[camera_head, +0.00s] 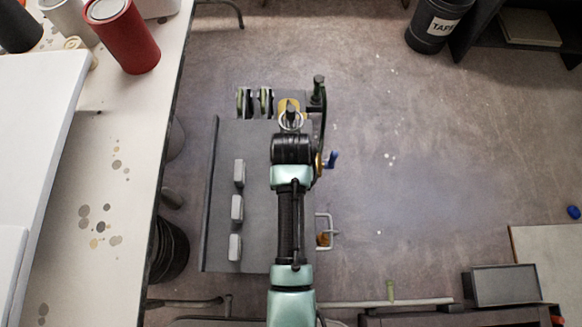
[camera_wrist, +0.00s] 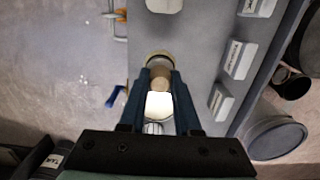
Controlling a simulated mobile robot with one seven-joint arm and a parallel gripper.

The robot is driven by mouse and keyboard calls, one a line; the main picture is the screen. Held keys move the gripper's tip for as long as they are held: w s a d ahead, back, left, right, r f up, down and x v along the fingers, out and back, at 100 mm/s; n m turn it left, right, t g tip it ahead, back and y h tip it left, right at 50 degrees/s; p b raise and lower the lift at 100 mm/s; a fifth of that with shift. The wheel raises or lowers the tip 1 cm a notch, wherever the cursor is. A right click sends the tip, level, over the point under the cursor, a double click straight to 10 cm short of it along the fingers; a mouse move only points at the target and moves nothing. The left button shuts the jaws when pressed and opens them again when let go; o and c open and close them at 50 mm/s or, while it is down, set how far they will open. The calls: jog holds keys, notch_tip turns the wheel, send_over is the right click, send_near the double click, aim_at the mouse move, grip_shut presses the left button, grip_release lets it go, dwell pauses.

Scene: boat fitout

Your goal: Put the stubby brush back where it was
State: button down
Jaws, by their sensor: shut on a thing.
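My gripper (camera_wrist: 161,80) is shut on a short, tan, round-ended thing with a pale block below it, which I take to be the stubby brush (camera_wrist: 160,84). In the wrist view the brush sits between the two dark fingers. A round, tan-rimmed thing (camera_wrist: 157,55) shows just past the fingertips; I cannot tell whether the brush touches it. In the head view my gripper (camera_head: 290,112) is over the far end of a grey board, and the arm hides much of what is beneath. A yellowish patch (camera_head: 283,103) shows around the fingertips there.
The grey board (camera_head: 258,200) carries several pale labelled blocks (camera_head: 237,208) along its left side. Two green-and-black items (camera_head: 255,101) stand at its far edge. A dark upright post (camera_head: 318,92) and a blue-handled part (camera_head: 331,159) are close on the right. A white workbench (camera_head: 125,190) lies left.

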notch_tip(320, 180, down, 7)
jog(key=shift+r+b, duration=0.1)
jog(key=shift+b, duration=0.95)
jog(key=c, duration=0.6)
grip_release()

======

Output the data above without changes, apart from leaving out the pictures.

_WORKED ANSWER:_
[camera_head, +0.00s] 
[camera_wrist, +0.00s] 
Controlling a simulated mobile robot with one seven-joint arm and a parallel gripper.

The robot is driven by mouse and keyboard calls, one a line; the main picture is the screen. Held keys move the gripper's tip for as long as they are held: w s a d ahead, back, left, right, r f up, down and x v along the fingers, out and back, at 100 mm/s; n m turn it left, right, t g tip it ahead, back and y h tip it left, right at 50 degrees/s; p b raise and lower the lift at 100 mm/s; a fifth of that with shift. The wheel raises or lowers the tip 1 cm a notch, wherever the cursor is. A right click sends the tip, level, over the point under the cursor, a double click straight to 10 cm short of it along the fingers; a mouse move only points at the target and moves nothing. The left button shuts the jaws when pressed and opens them again when let go; o and c open and close them at 50 mm/s or, while it is down, set how far they will open. The calls: jog holds keys, notch_tip turns the wheel, send_over is the right click, send_near the double click, aim_at the mouse move, grip_shut presses the left button, grip_release lets it go, dwell pauses.

Scene: boat fitout

Your goal: Put the stubby brush back where it was
State: button down
Jaws, by their sensor: shut on a thing.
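My gripper (camera_wrist: 161,80) is shut on a short, tan, round-ended thing with a pale block below it, which I take to be the stubby brush (camera_wrist: 160,84). In the wrist view the brush sits between the two dark fingers. A round, tan-rimmed thing (camera_wrist: 157,55) shows just past the fingertips; I cannot tell whether the brush touches it. In the head view my gripper (camera_head: 290,112) is over the far end of a grey board, and the arm hides much of what is beneath. A yellowish patch (camera_head: 283,103) shows around the fingertips there.
The grey board (camera_head: 258,200) carries several pale labelled blocks (camera_head: 237,208) along its left side. Two green-and-black items (camera_head: 255,101) stand at its far edge. A dark upright post (camera_head: 318,92) and a blue-handled part (camera_head: 331,159) are close on the right. A white workbench (camera_head: 125,190) lies left.

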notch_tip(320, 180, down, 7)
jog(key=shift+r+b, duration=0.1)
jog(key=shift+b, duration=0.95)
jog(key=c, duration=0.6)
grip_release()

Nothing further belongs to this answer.